Lucy Cleere: Is there anyone in the literary sphere right now that you see reflected in your work or similar, or that you would be inspired by?

Colin Barrett: I mean it’s funny actually, when I wrote my first book there were a few obvious Irish inspirations like Kevin Barry who published a collection with The Stinging Fly that probably meant a lot to me at the time. Barry just has this flare and he wasn’t afraid to go surreal. It was freeing really, knowing he did what he liked
with it. I’ve definitely read more Irish writers since he started writing stories. I was reading a lot, well I was reading all over the place when I was younger, before my first book. American writers like Louis Johnson, and Joe Williams, mainly short story writers, actually would’ve been a big influence before Young Skins.

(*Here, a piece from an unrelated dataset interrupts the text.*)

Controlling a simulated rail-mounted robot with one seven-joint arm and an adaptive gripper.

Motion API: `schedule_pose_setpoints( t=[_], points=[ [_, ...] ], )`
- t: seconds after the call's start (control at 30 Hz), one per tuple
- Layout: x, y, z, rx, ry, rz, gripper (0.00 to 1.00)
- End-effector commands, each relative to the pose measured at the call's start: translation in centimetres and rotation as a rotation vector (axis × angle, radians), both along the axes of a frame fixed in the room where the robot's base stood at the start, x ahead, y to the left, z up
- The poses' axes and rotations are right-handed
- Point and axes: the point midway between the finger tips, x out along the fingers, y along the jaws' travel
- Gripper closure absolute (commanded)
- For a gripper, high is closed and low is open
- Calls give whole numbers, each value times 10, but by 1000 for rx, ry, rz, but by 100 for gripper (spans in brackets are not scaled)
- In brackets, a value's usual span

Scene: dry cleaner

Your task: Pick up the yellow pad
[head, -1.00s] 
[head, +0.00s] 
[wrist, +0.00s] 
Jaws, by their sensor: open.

Since that book was published a lot of Irish writers emerged so I got to know them, I got to see their first works published in The Stinging Fly or The Dublin Review, and see them come through. To me, they were just young writers I happened to know, having a drink with in the pub after we’re finished a reading or something, so that was nice, that was a really important thing to me to have this sense of community. People from other countries (England maybe – haha) don’t have that as much. Irish writers are so nice! Generally, there are no insane rivalries -they’re all nice to each other, well to an extent, but it’s true. Most of my friendships I’ve made as an adult have been mainly through this club of writers so yeah it’s really nice to have a community because writing is a very solitary profession once you’re outside of a structure whether it is college or workshops or whatever. An unrivalled thing about being based in Dublin as an Irish writer is having access to those readings and
festivals, like whatever stage you are in writing, if you’re slogging away on a manuscript, being able to be with other writers and see other writers is invaluable. And it’s the same thing here in UCD with the Writer in Residence, it’s a great privilege to be able to think about writing seriously, and have conversations with people who are just as passionate.